La psychose sociale, alliée à la croyance dans le père Noël, instaurée par Pascal donc et qui se prolonge avec Newton, Marx, Einstein, Lénine jusqu’à Freud, Lacan et beaucoup d’autres, fournit les coordonnées de ce à quoi seul le discours de l’analyse peut répondre lorsque la psychanalyse a rendu les armes devant le malaise dans la civilisation.

Il ne s’agit pas de faire la psychologie du savant. Nous devons accueillir ce sujet responsable de l’erreur de la manipulation laborantine, sans tomber dans cette goujaterie, comme en ce qui concerne l’artiste. Car ici aussi le psychanalyste n’a qu’à suivre.

Un auteur comme K. Popper situe ainsi très bien, en dehors de ses préoccupations, la question du désir qui anime le chercheur lorsqu’il se voue à un domaine d’investigation.

Il se trouve que les arguments présentés dans cet ouvrage sont tout à fait indépendants de ce problème.

Mais il ne commet qu’une erreur, celle de rejeter cette question de la logique et de la ranger comme relevant de la psychologie, en se référent à Einstein.

Cependant, j’estime à ce propos que la méthode logique ne se confond en rien avec le fait d’avoir de nouvelles idées, ou de reconstruire logiquement ce processus. Je puis exprimer ma conception en disant que chaque découverte contient un « élément irrationnel » ou « une intuition créatrice », au sens bergsonien de ces termes. C’est ainsi qu’Einstein parle de la « recherche de ces lois hautement universelles grâce auxquelles il est possible d’obtenir par pure déduction une image du monde. Il n’y pas de voie logique », dit-il, « qui conduise à ces lois. On ne peut les atteindre que par une intuition fondée sur une sorte d’amour intellectuel (“Einfühlung”) des objets d’expérience »” [56, p. 28].

Or nous avons montré après Lacan et après Spinoza que cet amor intellectualis de l’objet relève d’une logique classique modifiée en une topologie du sujet. Du même coup, Popper passe à côté de Freud, à qui il reproche le vérificationnisme qu’il croit déceler dans son approche, ce dont il a tort, car Freud réfute constamment sa doctrine qui se révèle toujours irréfutable, et relevant par conséquent de la topologie du sujet. Ainsi Popper rate la place de la psychanalyse dont il donne pourtant ici les coordonnées.

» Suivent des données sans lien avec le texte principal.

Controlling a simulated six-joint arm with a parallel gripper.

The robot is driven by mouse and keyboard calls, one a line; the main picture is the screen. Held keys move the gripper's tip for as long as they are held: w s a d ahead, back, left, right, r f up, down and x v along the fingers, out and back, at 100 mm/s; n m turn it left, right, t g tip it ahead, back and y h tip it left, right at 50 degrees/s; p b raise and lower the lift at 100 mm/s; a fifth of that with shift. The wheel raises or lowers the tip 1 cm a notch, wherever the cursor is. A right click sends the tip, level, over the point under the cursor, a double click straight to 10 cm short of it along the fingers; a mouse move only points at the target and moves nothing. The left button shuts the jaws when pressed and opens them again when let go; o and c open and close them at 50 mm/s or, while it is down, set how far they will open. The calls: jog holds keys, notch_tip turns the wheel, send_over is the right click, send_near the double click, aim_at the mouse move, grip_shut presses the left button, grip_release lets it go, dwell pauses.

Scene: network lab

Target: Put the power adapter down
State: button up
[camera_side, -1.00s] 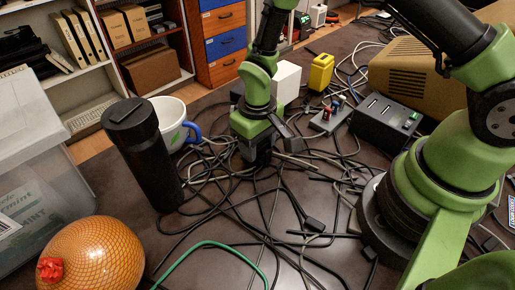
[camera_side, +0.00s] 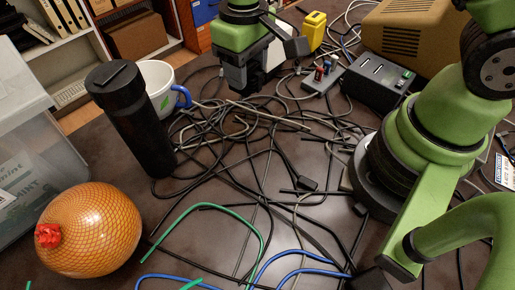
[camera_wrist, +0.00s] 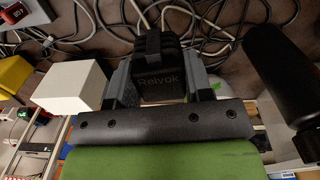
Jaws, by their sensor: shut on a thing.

La psychanalyse se trouve par là même située, pour nous, dans ces catégories, par rapport à la recherche scientifique. Ce n’est pas où il croit devoir la placer.

Elle n’est pas une discipline expérimentale, où règne la concurrence des théories qui se falsifient entre elles (version poppérienne de la science).

La psychanalyse relève d’une logique non valide mais irréfutable, notre topologie. C’est dire qu’elle n’est pas une science, mais qu’elle n’est pas non plus, ni une métaphysique, ni une idéologie. C’est là que la pensée politique de Popper et la libre entreprise échouent dans la cité, complices du crime de la bonne gestion parce qu’elle croit réguler, comme disent ces gens-là, la question du sujet par la concurrence au lieu de la raison. Une autre politique est réclamée à cet endroit, c’est dire que le problème de la vertu n’a pas été résolu par les aménageurs de conscience (managers) prétendument sans idéologie.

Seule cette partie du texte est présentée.